Roil means: to make turbid by stirring up the sediment or dregs

These are the origins of turbid: Latin turbidus confused, disordered, turbid, from turba confusion, tumult, crowd; akin to Latin turbare to throw into disorder, disturb, make turbid

Turbulence means: wild unruly disorderly commotion : disposition to stormy unruliness : violent agitation or disturbance : great perturbation : disorderly or tumultuous conduct

In many ways, education is roiling. Money is running out, teachers unions picket, textbook committees argue through the night, politicians promise, parents anguish, pundits prattle — and the goal of elevating learning for yet another generation eludes us.

This disorder and commotion are forcing consideration of what children do all day while they are growing up. Under the umbrella term “education,” issues of culture and nurture loom larger and larger. In a Politico article today, Congresswoman Judy Chu (D-Calif) sketches turbulence in the life of kids who are prevented from focusing on learning.

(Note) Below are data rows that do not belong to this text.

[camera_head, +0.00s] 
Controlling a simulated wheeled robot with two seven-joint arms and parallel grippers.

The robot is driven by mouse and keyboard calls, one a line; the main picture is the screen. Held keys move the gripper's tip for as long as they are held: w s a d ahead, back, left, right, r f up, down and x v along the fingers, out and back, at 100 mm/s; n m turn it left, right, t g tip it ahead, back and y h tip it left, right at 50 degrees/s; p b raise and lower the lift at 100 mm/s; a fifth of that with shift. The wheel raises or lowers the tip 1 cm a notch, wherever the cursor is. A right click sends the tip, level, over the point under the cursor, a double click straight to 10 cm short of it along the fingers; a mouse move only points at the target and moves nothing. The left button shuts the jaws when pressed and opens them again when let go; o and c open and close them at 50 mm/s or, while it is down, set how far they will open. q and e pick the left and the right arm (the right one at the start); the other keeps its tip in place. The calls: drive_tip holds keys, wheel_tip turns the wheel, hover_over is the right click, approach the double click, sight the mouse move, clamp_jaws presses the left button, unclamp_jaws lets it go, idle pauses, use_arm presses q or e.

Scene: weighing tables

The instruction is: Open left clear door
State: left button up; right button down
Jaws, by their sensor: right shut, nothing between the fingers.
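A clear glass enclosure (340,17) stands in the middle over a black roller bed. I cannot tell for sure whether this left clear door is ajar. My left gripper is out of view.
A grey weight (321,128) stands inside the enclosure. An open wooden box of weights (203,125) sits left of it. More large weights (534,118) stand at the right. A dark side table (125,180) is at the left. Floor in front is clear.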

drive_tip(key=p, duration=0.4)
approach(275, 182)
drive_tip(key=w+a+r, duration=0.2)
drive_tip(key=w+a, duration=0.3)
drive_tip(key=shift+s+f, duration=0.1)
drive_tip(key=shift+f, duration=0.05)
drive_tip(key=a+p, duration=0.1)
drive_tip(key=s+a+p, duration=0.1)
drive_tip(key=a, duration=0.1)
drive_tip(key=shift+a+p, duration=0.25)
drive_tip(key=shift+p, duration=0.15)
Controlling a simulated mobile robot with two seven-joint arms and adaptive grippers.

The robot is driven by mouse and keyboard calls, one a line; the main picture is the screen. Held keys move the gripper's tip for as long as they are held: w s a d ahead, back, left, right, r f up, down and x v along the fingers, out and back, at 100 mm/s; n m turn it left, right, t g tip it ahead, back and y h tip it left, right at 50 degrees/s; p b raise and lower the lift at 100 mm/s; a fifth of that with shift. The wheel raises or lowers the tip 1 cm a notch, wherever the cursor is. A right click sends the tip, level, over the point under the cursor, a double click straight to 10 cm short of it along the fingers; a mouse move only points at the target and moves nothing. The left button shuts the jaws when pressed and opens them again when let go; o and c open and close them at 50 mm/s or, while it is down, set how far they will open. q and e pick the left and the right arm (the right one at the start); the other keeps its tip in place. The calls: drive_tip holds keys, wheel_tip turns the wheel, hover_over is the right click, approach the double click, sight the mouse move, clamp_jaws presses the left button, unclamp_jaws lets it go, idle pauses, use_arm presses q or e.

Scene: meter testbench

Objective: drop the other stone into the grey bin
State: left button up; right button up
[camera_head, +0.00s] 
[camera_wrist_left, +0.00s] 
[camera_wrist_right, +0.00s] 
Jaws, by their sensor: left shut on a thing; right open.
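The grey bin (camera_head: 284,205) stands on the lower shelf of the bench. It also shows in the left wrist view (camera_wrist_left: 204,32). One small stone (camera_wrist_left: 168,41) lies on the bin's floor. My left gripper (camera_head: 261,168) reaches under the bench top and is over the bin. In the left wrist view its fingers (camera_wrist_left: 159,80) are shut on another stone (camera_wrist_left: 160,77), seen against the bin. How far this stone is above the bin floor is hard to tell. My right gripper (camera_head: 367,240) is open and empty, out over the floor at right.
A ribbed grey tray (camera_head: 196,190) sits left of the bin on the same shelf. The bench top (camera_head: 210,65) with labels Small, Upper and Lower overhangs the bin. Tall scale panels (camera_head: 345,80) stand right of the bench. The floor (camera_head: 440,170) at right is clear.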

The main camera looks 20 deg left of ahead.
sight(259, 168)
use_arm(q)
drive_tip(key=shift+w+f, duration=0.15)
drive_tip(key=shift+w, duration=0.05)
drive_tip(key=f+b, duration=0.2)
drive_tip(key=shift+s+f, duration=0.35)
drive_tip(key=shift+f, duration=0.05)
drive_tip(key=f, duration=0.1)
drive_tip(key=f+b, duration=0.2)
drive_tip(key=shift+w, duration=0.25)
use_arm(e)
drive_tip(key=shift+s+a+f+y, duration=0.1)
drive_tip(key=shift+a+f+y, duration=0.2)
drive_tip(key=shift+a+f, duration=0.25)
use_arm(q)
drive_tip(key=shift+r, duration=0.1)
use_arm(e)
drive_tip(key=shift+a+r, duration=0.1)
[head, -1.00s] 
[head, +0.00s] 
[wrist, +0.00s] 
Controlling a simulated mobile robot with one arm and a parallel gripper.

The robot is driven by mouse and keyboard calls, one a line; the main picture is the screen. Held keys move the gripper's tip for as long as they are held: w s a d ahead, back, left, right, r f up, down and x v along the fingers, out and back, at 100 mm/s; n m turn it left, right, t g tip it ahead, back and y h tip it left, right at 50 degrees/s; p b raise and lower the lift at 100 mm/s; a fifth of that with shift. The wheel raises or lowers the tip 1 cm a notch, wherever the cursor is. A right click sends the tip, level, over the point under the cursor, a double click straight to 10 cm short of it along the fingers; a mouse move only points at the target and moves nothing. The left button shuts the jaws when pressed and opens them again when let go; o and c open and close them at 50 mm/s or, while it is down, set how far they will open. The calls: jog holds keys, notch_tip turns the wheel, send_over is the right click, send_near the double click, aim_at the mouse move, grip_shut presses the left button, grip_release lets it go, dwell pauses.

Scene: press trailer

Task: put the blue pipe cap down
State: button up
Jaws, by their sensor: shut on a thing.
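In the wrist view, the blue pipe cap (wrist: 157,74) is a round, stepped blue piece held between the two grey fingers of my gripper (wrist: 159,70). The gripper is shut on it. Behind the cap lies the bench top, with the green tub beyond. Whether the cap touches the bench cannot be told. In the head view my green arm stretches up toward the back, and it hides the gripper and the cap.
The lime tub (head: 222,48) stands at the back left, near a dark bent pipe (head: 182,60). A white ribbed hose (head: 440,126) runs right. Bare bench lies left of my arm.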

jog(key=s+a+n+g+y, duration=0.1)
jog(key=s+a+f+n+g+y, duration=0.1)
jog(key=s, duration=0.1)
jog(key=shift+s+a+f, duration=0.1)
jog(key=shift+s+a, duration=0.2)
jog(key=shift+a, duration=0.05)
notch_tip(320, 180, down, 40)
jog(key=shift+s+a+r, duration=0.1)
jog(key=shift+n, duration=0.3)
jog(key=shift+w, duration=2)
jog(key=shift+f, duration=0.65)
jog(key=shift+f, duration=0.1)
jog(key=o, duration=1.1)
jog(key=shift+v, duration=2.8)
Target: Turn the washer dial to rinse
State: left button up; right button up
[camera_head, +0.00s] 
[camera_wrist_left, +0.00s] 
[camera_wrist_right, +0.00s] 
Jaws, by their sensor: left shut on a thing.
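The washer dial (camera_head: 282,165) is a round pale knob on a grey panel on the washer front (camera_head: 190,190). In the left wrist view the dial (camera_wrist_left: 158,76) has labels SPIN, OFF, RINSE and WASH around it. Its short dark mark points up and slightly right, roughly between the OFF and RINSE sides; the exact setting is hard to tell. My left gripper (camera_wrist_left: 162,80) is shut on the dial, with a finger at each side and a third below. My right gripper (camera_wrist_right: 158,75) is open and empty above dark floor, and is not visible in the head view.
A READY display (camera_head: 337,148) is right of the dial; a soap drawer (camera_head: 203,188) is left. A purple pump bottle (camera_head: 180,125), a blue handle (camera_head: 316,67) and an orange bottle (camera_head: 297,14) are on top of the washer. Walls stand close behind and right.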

How long will education be turbidus? Who and what can fix it? Or will education fix itself, with the sediment and dregs that have been stirred up settling into a new pattern in a changing world. I think the latter is true: education will reconfigure itself around the network of what is known by humankind that is emergent on the internet. The world will become a far better place because all the young global generation will connect to the same virtual pages online to learn their knowledge. Separately, and largely locally, what kids do all day will be resolved in many different ways.

Already we can put individual students into the calming future.

While education roils on, we can snatch one mind at a time out of the turbulence. The action is simple: provide the youngster a mobile device and connection that provide him with his own web browser. We may not soon replace the turbid schools Judy Cho describes, but this very day, she could provide a student there with his own connection to what is known by humankind.